Tag Archives: etailing

You Call This Service?


Business Week’s 2009 Customer Service Issue (2/19/09) names Amazon.com as the customer service champ of the year.

I’m a customer of Amazon and buy a couple of times a month through them. Still, they don’t come to mind when I hear the term “customer service.” Theirs is a robotic business in which the delivery is, as much as they can make it, untouched by human hands or voices.

Is this yet another case of “Less Is More.” Does it illustrate the power of invisibility? Or is it yet another case of radically reduced expectations?

Unlike a Nordstrom, LLBean, a good garage, favorite coffee shop, or the Apple store, there is no immediate experience of being served let alone well served.

“Service” for Amazon is designing processes, which are both robust and comfortable for the customer. The goal is to create reliability and reduce cost there by delivering superior value. It also teaches shoppers and changes their behavior such that both their expectations and demands are different.

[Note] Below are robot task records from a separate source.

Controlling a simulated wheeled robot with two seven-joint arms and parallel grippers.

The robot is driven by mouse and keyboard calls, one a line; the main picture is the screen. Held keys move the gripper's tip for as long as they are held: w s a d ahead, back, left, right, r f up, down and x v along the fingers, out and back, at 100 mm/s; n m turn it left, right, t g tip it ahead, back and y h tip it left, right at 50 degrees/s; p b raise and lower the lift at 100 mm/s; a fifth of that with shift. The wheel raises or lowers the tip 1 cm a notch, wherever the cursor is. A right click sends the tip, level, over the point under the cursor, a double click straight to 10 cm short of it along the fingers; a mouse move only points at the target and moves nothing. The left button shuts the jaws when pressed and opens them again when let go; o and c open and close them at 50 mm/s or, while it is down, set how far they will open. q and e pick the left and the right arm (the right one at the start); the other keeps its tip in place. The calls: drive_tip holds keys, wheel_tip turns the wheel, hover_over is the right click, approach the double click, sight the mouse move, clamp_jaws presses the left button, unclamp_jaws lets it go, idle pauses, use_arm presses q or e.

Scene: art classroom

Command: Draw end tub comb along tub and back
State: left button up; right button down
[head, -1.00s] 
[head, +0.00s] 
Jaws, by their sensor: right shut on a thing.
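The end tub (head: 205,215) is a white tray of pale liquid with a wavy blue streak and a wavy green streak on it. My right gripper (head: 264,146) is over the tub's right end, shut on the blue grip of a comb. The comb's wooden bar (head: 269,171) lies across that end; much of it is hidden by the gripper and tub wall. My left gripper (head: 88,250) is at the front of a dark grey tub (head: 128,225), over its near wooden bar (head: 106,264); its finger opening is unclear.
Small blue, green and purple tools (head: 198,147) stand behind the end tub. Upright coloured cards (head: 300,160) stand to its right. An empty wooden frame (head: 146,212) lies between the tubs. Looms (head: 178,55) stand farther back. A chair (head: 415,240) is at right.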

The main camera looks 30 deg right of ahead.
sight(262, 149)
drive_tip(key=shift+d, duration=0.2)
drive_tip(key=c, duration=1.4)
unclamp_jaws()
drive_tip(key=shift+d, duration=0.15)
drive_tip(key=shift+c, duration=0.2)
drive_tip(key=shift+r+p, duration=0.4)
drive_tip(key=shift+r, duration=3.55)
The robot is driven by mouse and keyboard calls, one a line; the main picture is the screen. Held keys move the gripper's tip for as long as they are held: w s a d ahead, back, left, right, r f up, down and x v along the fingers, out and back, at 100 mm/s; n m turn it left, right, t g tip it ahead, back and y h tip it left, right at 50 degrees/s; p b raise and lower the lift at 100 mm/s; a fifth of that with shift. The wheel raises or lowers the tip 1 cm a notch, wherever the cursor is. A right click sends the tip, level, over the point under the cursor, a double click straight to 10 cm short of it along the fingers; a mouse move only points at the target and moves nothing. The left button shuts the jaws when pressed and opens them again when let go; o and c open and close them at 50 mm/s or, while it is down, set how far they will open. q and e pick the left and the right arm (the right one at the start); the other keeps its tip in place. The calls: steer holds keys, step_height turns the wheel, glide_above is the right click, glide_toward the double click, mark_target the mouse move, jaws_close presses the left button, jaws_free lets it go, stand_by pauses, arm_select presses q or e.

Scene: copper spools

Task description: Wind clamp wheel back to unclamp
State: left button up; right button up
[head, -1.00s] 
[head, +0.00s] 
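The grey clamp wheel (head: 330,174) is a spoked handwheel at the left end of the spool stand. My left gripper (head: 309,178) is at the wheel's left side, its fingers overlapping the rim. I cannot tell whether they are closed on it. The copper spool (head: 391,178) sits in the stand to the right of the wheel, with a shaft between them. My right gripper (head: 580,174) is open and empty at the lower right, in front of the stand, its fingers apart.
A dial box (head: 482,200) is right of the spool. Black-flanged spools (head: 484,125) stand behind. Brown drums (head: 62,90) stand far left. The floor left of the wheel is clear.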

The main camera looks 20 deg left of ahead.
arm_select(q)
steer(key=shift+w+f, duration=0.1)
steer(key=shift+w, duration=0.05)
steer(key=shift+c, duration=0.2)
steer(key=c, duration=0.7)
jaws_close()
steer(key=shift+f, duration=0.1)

An extended definition of service in Amazon’s world might contain components such as:

  • Finding products – Here Amazon excels. Why don’t libraries allow you to find something so easily instead of merely automating the old fashioned card catalog?
  • Shipping – The availability of free shipping on many products could be thought of as part of the service. This is fine, yet arrival time is unpredictable.
  • Recommendations – The knowledgeable store clerk is increasingly rare. Amazon does make suggestions on its home page. This seems to be based on my prior searches and misses the mark by a wide margin. Its customer reviews, which are a form of social networking, can be helpful. They are a feature not found when shopping in a physical store. Indeed the potential for Amazon customers to form community offers the intriguing potential for them to transform the shopping process.
  • Returns – Yes you can make them, but Amazon makes you hunt and click to find out how. The return policy is an adequate standard 30 days subject to conditions. Amazon does not facilitate this, presumably by design. It pales when compared to merchants, who guarantee satisfaction by taking returns, period.
  • Conversation – you can exchange messages by email, chat and even phone by entering your number in a form and requesting a call back. If the shopping process is a way of connecting with people, I can recommend a great local bookstore.

Since you’re reading a blog, you’ve probably shopped at Amazon and can decide for yourself whether they are service champs. Perhaps a more significant award is that their sales continue to grow in a very poor economy. Amazon has been continuously improving its process to deliver a vast array of goods at competitive prices. Service Champ or not, its nice that so much of what we need is a click away.